We compute the triangulated Grothendieck group of the discrete cluster categories of Dynkin type A∞, as well as their Paquette-Yıldırım completions. Further, we provide a counterexample to a theorem by Palu and provide a corrected statement of the result.
We also introduce the concept of homologically connected objects, and show that any object in the Paquette-Yıldırım completion of a discrete cluster category of Dynkin type A∞ can be decomposed into homologically connected direct summands, and that the smallest thick subcategory containing an object is determined by its decomposition into homologically connected direct summands.

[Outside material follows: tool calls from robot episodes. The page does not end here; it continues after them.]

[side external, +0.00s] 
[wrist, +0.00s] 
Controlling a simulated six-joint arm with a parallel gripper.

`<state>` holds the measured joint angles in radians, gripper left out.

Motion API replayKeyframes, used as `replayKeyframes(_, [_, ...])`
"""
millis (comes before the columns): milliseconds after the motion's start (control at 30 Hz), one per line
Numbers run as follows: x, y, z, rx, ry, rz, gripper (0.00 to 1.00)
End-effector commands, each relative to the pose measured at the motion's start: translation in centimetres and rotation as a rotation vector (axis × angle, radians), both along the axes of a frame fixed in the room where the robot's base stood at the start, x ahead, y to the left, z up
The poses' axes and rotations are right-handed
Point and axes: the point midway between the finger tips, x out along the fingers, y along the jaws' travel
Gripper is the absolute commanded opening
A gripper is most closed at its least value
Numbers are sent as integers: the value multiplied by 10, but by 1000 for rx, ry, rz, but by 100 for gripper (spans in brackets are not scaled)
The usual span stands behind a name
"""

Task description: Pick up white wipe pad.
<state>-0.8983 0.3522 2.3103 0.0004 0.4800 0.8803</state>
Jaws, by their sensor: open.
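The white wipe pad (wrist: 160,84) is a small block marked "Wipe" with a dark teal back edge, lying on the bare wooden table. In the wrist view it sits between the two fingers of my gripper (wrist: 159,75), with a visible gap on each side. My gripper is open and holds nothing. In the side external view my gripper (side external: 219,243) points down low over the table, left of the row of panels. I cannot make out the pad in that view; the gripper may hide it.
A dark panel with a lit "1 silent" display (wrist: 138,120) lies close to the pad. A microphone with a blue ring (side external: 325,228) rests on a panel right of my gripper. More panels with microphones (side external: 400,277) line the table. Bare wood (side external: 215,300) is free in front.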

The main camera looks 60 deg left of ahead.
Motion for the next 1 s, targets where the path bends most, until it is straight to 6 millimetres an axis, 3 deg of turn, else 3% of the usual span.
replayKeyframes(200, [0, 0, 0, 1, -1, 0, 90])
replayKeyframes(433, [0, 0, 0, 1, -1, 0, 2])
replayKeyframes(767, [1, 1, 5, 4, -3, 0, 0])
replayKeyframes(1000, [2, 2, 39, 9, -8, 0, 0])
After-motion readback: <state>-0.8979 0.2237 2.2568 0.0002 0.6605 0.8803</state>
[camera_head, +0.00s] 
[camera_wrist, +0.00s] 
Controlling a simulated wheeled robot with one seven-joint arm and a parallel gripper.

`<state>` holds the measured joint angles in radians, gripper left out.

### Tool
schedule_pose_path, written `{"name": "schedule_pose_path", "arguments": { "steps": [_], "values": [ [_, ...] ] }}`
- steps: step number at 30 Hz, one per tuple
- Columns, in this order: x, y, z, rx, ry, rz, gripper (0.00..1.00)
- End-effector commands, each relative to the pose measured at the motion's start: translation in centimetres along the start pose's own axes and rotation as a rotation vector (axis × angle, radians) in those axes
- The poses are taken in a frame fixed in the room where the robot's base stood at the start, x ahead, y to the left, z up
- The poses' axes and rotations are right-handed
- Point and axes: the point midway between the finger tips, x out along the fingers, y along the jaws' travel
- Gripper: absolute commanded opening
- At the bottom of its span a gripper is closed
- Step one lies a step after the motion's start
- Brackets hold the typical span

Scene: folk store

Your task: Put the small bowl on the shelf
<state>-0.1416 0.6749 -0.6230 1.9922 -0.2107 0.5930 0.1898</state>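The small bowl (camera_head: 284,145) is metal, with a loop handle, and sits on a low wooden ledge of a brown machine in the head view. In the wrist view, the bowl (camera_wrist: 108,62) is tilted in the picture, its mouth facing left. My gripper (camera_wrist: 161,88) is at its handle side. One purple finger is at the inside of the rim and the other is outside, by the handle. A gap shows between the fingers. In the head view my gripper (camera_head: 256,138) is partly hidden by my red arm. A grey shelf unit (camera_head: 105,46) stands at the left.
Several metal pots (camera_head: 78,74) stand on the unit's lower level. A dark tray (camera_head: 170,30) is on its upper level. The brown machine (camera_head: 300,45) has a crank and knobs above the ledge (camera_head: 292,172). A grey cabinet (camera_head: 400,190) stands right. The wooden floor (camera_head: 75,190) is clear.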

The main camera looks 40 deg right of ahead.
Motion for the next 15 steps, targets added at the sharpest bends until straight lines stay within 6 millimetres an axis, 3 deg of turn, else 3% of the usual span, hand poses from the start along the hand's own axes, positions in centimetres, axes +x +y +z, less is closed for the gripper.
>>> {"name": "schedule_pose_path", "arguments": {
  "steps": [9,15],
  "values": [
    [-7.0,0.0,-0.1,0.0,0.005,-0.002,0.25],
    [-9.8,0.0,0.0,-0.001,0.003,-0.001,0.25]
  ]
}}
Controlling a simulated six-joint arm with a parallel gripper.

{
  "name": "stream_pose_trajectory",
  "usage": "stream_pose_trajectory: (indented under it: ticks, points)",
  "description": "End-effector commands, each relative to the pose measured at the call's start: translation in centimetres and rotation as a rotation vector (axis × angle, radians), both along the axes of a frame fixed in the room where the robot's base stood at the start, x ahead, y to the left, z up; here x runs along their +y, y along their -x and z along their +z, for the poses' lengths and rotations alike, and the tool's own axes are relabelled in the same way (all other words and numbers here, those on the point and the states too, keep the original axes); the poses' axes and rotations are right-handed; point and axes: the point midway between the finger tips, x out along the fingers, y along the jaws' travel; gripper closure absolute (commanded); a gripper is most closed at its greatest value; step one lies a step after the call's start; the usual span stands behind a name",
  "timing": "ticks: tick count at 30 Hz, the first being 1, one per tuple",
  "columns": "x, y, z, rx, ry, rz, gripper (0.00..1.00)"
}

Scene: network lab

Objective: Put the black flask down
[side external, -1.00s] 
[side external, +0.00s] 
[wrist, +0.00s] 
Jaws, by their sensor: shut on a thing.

This allows us to classify the classical generators of the Paquette-Yıldırım completions of the discrete cluster categories of Dynkin type A∞, and associate an integer to each classical generator that is an upper bound on their generation time. This allows us to compute an upper bound for the Orlov spectrum, and to compute the Rouquier dimension of the Paquette-Yıldırım completions.
Further, we compute the graded endomorphism ring of a chosen classical generator as a Z graded, upper triangular matrix ring with polynomial rings and Laurent polynomial rings as entries.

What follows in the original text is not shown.